The first, most famous example we discussed in class on Tuesday is on page 45, and says, "Now you can take her. Now she is good." This line refers to after they deflowered a woman and sold her. This action clearly shows that the women during the time were treated with little respect. More support and examples become especially strong in the Chapter titled, "Children of the Sun," when Pekka talks about the Comanches polygynous ways. p. 248 says "Women in polygynous marriages are literally hewers of wood and drawers of water to their dominate and supercilious husbands. Every description of domestic labour is imposed upon them to a degree not usual, even among savages." He continues on the next page with "Marriage among the Comanches is a purchase which the man makes, rather than a contract between two individuals. Polygamy is the rule, and a man marries only in order to increase the number of his servants." He concludes his discussion of Polygyny on the following page, 250, by saying, "The escalation of polygyny went hand in hand with the escalation of slavery," and "Polygyny and slavery sprang from common cultural and ideological foundations: both reflected a larger patriarchal system that rested on male control and subordination of women and children and intended to reduce women and children to the objects of male honor, rivalry, and militarism." Once more he mentions the treatment of women, but that of captives not 'wives.' On 252 Pekka says, " Comanches put women to work almost immediately after capture and used various methods, from physical abuse to monthly quotas of finished robes, to increase their productivity. Captive women were also forced to provide domestic and sexual services."
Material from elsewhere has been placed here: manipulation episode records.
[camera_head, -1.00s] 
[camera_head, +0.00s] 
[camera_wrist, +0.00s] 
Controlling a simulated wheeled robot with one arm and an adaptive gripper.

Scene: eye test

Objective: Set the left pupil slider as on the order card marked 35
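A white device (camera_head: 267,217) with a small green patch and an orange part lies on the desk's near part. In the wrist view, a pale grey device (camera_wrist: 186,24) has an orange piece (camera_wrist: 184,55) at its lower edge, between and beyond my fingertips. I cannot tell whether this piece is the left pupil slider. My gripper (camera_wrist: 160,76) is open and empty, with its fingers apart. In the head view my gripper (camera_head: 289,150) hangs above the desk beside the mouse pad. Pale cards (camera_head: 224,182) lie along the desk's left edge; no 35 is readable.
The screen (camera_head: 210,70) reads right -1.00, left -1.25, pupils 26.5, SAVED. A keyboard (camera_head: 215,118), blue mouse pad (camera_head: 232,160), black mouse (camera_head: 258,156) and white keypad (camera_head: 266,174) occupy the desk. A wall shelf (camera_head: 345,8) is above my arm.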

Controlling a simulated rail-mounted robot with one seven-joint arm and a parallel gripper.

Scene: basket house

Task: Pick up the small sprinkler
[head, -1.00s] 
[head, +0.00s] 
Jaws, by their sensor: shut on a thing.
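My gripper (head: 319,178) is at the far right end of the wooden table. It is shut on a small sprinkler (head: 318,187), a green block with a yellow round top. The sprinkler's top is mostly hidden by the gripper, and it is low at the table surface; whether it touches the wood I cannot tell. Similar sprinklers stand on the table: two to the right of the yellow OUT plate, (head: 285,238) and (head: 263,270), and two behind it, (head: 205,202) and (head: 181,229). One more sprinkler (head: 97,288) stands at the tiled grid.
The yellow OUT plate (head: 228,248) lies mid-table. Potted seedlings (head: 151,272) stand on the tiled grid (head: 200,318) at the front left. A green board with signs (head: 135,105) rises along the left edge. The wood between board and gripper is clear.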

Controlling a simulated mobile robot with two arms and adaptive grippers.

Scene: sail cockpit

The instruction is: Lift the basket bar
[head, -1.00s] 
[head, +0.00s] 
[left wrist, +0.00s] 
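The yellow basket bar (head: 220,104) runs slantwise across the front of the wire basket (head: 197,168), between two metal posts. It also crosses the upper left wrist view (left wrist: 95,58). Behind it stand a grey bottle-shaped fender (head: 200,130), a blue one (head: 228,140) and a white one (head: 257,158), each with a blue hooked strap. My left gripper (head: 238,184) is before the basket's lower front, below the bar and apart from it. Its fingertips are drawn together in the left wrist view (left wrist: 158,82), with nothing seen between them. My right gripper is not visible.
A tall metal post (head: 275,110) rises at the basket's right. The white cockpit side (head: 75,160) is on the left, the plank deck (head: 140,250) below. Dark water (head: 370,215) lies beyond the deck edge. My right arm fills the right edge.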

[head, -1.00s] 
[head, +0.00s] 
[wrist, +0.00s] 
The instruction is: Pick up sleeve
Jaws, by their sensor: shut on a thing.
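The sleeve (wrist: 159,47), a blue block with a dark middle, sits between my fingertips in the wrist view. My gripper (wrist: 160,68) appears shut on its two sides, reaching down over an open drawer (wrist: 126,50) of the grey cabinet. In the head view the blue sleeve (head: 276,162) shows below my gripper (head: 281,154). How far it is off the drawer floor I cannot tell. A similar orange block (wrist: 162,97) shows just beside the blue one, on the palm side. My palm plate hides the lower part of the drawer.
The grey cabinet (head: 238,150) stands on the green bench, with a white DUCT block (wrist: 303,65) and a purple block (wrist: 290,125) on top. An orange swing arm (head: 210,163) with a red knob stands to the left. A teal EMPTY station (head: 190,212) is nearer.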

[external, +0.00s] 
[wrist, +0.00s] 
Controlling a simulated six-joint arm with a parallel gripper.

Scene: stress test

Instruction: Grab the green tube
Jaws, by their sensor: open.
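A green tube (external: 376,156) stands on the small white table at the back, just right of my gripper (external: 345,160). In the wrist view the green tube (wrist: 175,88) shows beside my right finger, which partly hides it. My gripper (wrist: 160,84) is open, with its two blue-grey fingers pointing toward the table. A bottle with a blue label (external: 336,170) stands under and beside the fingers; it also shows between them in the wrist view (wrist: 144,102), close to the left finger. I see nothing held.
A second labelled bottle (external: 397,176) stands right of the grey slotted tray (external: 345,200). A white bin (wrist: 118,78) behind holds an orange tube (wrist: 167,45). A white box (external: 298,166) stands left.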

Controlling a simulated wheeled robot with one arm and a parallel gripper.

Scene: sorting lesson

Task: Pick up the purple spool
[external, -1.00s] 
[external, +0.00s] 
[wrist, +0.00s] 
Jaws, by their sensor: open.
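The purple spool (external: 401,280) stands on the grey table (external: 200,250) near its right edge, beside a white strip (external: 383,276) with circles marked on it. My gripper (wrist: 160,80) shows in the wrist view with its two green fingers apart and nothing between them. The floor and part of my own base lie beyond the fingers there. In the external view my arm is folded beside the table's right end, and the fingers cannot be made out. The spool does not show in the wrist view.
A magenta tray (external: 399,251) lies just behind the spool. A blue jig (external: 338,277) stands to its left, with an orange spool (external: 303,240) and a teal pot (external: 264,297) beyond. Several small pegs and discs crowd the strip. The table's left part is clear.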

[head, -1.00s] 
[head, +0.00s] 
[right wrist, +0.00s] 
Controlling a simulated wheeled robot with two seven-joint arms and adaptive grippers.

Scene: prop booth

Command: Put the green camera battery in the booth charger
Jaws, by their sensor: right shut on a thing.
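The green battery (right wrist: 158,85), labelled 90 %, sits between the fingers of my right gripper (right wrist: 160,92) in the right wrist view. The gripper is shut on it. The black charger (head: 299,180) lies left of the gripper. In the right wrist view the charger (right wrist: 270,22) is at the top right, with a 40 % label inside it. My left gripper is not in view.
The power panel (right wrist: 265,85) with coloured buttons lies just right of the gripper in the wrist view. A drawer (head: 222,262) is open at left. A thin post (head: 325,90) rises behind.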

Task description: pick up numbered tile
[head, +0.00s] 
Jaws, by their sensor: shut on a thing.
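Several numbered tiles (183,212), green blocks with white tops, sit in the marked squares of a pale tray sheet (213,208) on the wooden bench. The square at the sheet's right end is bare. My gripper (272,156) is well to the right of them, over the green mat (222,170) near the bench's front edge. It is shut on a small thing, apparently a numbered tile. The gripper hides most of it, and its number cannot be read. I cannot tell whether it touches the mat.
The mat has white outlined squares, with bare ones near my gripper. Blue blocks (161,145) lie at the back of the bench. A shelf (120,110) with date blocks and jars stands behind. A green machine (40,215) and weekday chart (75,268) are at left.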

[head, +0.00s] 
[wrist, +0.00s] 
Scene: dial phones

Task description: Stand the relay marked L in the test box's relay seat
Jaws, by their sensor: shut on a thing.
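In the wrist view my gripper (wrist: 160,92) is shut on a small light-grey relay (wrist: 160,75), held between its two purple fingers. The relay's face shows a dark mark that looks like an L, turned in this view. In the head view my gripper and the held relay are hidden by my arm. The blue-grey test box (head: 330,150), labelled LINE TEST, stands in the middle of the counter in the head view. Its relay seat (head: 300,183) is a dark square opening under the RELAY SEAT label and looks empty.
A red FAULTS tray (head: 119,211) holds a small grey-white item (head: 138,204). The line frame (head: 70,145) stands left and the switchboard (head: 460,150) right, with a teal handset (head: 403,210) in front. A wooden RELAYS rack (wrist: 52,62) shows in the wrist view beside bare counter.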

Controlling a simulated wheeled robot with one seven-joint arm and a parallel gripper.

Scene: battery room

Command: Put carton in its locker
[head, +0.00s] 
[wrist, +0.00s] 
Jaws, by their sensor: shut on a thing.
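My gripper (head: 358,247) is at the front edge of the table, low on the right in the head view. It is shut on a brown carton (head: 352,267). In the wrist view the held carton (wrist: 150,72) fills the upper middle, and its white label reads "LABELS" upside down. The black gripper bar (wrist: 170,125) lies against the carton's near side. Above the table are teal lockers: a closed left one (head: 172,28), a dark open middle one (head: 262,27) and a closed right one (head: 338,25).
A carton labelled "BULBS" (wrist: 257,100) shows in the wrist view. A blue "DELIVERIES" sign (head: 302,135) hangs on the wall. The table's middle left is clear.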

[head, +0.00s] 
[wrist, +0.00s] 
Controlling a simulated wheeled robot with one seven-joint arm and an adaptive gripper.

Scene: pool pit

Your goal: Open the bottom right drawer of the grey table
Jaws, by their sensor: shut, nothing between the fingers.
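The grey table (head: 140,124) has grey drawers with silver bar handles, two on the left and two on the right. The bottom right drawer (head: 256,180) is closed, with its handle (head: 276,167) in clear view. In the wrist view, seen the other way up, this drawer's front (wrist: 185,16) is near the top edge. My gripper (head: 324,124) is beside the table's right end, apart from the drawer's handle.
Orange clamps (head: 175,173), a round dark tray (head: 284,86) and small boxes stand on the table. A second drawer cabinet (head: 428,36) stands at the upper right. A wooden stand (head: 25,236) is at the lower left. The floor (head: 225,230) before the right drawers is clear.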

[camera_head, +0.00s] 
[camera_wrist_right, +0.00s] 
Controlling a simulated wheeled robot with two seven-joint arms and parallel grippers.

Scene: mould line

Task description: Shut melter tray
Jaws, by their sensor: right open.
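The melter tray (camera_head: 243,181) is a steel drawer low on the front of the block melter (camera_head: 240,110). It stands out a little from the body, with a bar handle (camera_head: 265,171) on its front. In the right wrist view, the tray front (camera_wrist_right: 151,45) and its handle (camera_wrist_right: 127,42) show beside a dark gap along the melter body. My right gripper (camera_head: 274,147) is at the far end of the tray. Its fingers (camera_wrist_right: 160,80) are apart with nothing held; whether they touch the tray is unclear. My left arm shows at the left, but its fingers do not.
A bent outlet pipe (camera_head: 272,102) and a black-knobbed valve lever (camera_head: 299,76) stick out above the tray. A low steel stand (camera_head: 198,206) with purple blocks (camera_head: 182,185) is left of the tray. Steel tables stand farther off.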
At this website it describes not the mistreatment so much of plains women, but the conditions of their work and how "a plains woman's work is never done. http://www.bluecloud.org/work.html
In the book Massacres of the Mountains by Jacob Piatt Dunn he describes how treatment of Indian women is usually always bad, but especially in the case of Plains women.
Although Pekka fails to give this topic too much significance, this mindset of treating women as if they are animals is what makes me have the least respect for Comanches and also makes it difficult for me to see them as such a strong and smart Empire. Though it's true that the overall treatment of women during this time period was not high, I am led to believe from what I read that the Comanches was especially bad. The portrait that is portrayed in this book and from other sources more so supports the conclusion that the Comanches were a savage people than it does anything else. By talking about the MIS treatment of women in the Comanche Empire, it adds more to the idea of the "heathen" and "savage" peoples
This is a very interesting and important topic to raise Betsy. We should talk about it more in class on Tuesday. How does Pekka represent the role of women in Comanche society in this book? Are there examples where women seem to have agency and power in the work, or are they absent from his analysis of Comanche Empire? Similarly, while you focus on the "savage" nature of the Comanche, what about other cultures and groups on the southern Plains? For example, what about the Spanish in Texas and New Mexico? Do they behave with more humanity than the Comanche? We will talk about this more in class.